Bewohner bestimmen den Rhythmus
Denn insbesondere die kleinen Wohneinheiten, abgestimmt auf den jeweiligen Lebensstil der dort lebenden Menschen, haben bei den angehenden Pflegefachfrauen und -männern, die den praktischen Teil ihrer Ausbildung bei unterschiedlichen Trägern absolvieren, Eindruck hinterlassen: Nach dem Rundgang hätten sich laut ihrer Kursleiterin grundsätzlich alle sechs vorstellen können, nach ihrem Examen in einer solchen Einrichtung zu arbeiten. „Die Schüler waren schon sehr begeistert, wie im Ahorn-Karree mit Menschen mit Demenzerkrankung umgegangen wird, viel bewusster in jedem Fall“, sagt Jennifer Wellen. Der Tagesrhythmus beispielsweise sei „ganz auf die Bewohner ausgerichtet, damit sie mit ihrer Erkrankung sie selbst sein können“, meint sie. Man sehe und spüre einen Unterschied.
Die Schüler waren schon sehr begeistert, wie im Ahorn-Karree mit Menschen mit Demenzerkrankung umgegangen wird, viel bewusster in jedem Fall.
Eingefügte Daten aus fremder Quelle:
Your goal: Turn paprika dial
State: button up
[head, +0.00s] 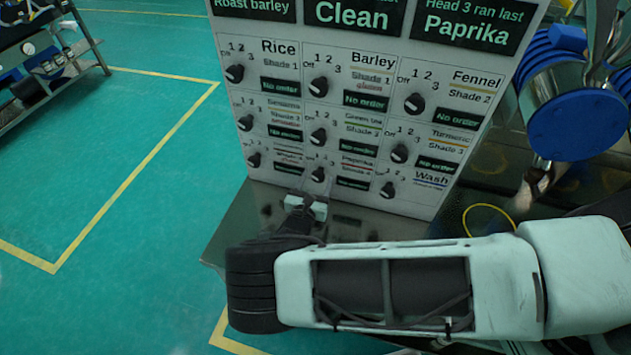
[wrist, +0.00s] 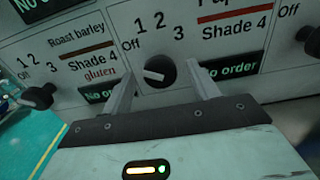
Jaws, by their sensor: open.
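The paprika dial (head: 318,174) is a small dark knob in the bottom row of the white panel, beside the Paprika label. In the wrist view the dial (wrist: 160,74) is black with a pale pointer directed left, on the Off side. Numbers 1, 2 and 3 arc above it. My gripper (wrist: 158,74) is open, with one grey finger on each side of the dial; I cannot tell whether either finger touches it. In the head view my gripper (head: 305,204) is just below and in front of the bottom dial row, partly hidden by my wrist.
A roast barley dial (wrist: 38,97) is left of the fingers and another dial (wrist: 312,40) is to the right. A wash dial (head: 388,190) sits right on the panel. A blue-ended metal drum (head: 578,122) stands at right. Open green floor lies left.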

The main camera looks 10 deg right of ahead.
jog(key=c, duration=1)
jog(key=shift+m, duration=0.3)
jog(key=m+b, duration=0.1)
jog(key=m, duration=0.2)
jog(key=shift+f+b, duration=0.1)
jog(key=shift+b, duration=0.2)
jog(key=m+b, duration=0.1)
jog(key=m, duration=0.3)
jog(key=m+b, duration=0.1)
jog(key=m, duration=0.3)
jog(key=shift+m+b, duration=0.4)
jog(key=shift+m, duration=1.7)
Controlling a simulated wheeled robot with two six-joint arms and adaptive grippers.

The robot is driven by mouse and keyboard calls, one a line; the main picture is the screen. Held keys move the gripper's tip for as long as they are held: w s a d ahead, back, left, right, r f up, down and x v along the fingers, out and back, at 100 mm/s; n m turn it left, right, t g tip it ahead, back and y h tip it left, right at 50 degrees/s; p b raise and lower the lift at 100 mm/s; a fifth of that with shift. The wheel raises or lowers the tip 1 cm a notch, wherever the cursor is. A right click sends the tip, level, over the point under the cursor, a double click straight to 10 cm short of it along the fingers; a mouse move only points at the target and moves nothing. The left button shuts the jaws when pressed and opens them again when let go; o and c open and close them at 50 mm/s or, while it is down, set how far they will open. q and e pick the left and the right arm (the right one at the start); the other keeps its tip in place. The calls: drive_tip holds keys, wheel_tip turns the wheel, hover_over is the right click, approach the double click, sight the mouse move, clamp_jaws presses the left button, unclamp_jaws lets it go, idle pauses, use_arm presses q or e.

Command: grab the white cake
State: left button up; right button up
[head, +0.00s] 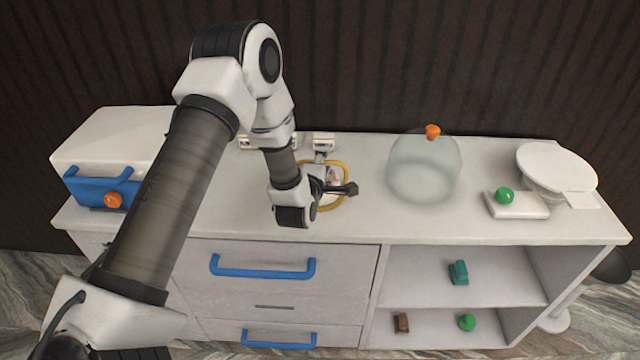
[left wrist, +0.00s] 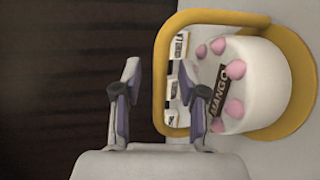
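The white cake (left wrist: 262,82) has pink dollops on top and a dark label reading MANGO. It sits inside a yellow-rimmed holder (left wrist: 297,120) in the left wrist view. In the head view, the yellow rim (head: 346,172) shows on the counter, with the cake mostly hidden behind my left gripper. My right gripper is not in view.
A clear dome (head: 424,170) with an orange knob stands right of the cake. A white box (head: 110,140) with a blue front stands left. Small white labelled blocks (head: 323,141) stand behind.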

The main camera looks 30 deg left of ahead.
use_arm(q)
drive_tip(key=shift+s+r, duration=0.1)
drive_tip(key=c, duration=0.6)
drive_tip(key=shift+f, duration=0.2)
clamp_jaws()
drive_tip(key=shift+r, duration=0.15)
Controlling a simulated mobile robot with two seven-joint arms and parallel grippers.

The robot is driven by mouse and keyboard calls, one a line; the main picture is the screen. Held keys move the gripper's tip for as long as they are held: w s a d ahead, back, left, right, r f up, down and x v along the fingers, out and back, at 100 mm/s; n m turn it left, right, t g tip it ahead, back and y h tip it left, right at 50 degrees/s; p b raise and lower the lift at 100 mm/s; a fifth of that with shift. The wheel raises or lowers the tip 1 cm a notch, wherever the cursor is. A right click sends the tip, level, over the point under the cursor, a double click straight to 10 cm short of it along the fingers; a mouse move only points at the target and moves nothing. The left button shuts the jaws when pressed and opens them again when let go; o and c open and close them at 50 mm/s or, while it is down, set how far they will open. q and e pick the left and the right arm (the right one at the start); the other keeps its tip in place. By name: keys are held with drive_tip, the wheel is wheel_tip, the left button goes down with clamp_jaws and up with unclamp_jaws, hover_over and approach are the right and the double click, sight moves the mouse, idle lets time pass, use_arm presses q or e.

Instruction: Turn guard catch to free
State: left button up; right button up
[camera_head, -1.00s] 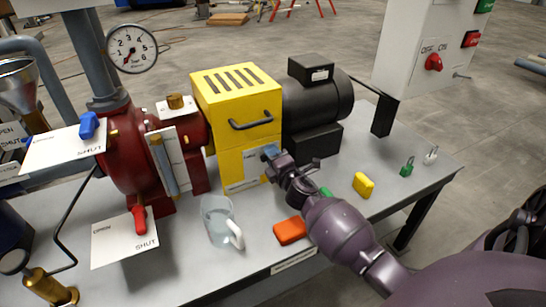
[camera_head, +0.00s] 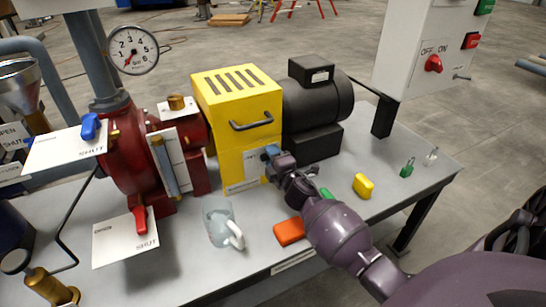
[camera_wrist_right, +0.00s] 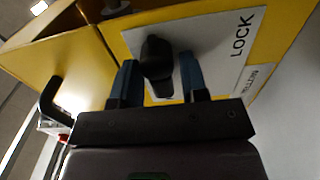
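The guard catch (camera_wrist_right: 157,58) is a black knob on a white plate (camera_wrist_right: 215,38) marked LOCK, fixed to the yellow guard (camera_head: 238,100). In the head view my right gripper (camera_head: 271,151) is at the lower front of the guard and hides the catch. In the right wrist view my right gripper (camera_wrist_right: 158,82) has its two blue fingers apart, one on each side of the knob. Narrow gaps seem to show beside the knob; I cannot tell if a finger touches it. Other lettering on the plate is partly hidden. My left gripper is not in view.
A clear jug (camera_head: 218,222), an orange block (camera_head: 289,231) and a yellow block (camera_head: 363,186) are on the bench (camera_head: 190,262) near my right arm. The guard's black handle (camera_head: 252,121) is above the gripper. The black motor (camera_head: 318,105) stands to the right.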

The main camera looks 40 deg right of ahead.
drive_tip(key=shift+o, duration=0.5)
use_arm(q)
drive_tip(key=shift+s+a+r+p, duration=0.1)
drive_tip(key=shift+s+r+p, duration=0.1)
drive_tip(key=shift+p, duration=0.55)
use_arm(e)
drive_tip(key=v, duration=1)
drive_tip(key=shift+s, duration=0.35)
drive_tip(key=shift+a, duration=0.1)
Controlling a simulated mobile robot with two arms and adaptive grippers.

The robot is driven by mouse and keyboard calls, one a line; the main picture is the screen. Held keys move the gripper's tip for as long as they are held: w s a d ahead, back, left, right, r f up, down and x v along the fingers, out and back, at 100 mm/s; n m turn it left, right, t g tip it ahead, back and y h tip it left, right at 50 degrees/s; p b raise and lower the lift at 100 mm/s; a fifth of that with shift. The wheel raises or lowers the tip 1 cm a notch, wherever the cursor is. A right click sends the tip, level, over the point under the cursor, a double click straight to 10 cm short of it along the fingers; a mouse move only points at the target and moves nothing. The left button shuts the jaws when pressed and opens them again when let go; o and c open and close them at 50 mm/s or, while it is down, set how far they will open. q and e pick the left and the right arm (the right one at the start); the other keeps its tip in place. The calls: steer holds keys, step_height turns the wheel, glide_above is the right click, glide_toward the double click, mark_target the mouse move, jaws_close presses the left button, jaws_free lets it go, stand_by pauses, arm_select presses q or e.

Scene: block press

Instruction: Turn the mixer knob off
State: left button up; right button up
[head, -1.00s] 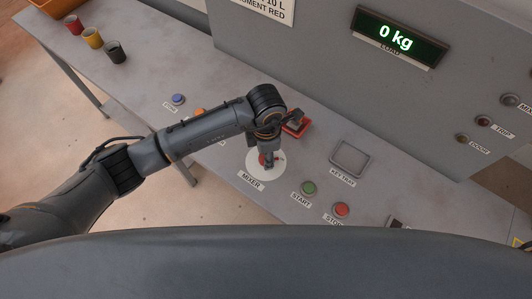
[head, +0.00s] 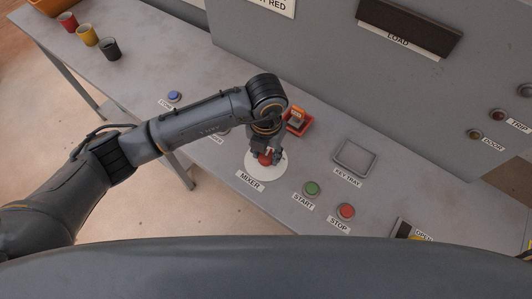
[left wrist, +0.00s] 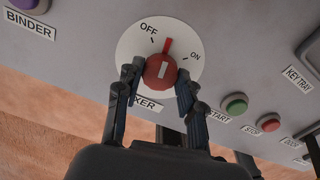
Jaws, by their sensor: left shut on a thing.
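The red mixer knob (left wrist: 160,71) sits on a round white dial (left wrist: 130,45) marked OFF and ON in the left wrist view. Its red pointer stands between the OFF and ON ticks. My left gripper (left wrist: 159,82) is shut on the knob, with one finger on each side of it. In the head view, the knob (head: 265,158) shows partly below my left gripper (head: 265,154), and the white dial (head: 266,174) lies around it above the MIXER label. My right gripper is not in view.
Green START (head: 312,188) and red STOP (head: 346,211) buttons sit right of the dial. An orange-red holder (head: 299,122) is close behind the gripper. The key tray (head: 355,156) looks empty. A blue button (head: 174,96) and several cups (head: 87,36) are to the left.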

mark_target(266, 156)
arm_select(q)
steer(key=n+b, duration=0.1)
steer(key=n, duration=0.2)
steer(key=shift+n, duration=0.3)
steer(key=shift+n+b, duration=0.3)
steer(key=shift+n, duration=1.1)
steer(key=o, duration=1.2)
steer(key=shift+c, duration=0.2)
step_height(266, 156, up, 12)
Und so könnte sich Jennifer Wellen gut vorstellen, dass es künftig verstärkt solch spezialisierte Einrichtungen in der Altenpflege geben wird. In diesem Sinne sei das Ahorn-Karree der Graf Recke Stiftung „schon ein bisschen Vorreiter“. Sicherlich, die Kosten, das entsprechende Personal, es gebe auf dem Weg viele Hindernisse und Herausforderungen, so die Dozentin des Essener Fachseminars. Doch in Hilden zeige sich, dass es grundsätzlich gehe. „Man muss sich einfach bewegen.“
Info: Die generalistische Ausbildung
2020 wurde die generalistische Pflegeausbildung eingeführt und ersetzt die bisherigen Ausbildungsgänge in der Alten-, Kranken- und Kinderkrankenpflege. Die Ausbildung schließt nach drei Jahren mit dem Berufsabschluss „Pflegefachfrau“ beziehungsweise „Pflegefachmann“ ab. Die generalistische Ausbildung ist dual angelegt und besteht aus theoretischem und praktischem Unterricht an Pflegeschulen sowie einem praktischen Teil bei einem Ausbildungsträger. Rund 2.100 Stunden entfallen auf Theorie, die praktische Ausbildung umfasst 2.500 Stunden. Durch die Wahl des Trägers wird zwar von Beginn an ein Schwerpunkt gesetzt, Einsätze in allen weiteren Pflegefeldern sind jedoch obligatorisch. Dies soll die Auszubildenden befähigen, Menschen aller Altersstufen in allen Versorgungsbereichen zu pflegen. Durch die Neuordnung ist die Ausbildung anspruchsvoller geworden, es ergeben sich andererseits vielfältigere Berufs- und Karrieremöglichkeiten. Der generalistische Abschluss ist zudem in allen EU-Mitgliedsstaaten anerkannt.